Exercise brief: Reply only with how many lines contain the word "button".

((

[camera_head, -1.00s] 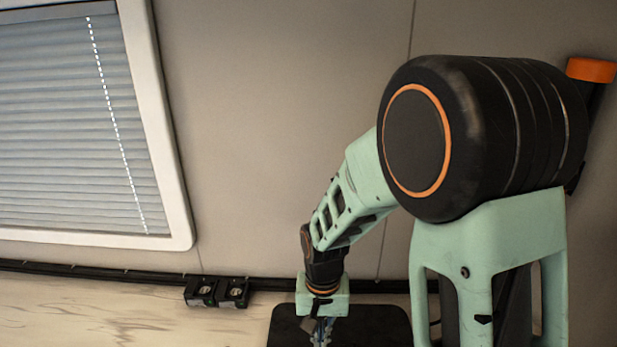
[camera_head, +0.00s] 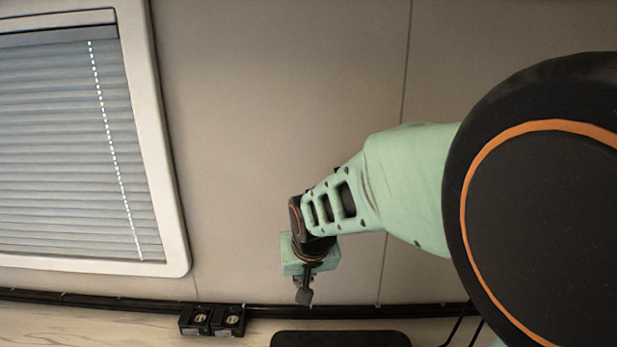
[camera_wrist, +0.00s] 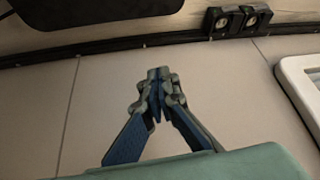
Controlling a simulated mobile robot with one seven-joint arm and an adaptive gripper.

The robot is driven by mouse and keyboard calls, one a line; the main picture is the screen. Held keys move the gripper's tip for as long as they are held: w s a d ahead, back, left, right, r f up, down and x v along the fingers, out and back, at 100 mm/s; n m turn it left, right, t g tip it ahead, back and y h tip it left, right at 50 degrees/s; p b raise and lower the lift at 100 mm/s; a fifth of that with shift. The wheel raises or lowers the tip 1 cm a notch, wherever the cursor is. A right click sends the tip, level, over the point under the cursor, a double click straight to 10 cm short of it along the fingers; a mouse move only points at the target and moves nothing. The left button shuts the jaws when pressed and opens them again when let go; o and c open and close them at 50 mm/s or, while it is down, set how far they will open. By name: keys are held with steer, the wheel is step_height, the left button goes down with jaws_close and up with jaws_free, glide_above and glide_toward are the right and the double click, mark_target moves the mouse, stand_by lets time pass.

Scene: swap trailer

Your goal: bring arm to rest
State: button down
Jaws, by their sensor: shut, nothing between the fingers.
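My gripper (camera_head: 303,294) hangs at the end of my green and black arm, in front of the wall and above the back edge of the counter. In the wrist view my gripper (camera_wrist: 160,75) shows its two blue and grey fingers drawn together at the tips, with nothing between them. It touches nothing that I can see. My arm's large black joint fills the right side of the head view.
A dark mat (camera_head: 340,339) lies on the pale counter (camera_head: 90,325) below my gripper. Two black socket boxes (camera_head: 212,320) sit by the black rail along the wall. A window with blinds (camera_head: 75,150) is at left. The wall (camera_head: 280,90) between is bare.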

))

Expected answer: 2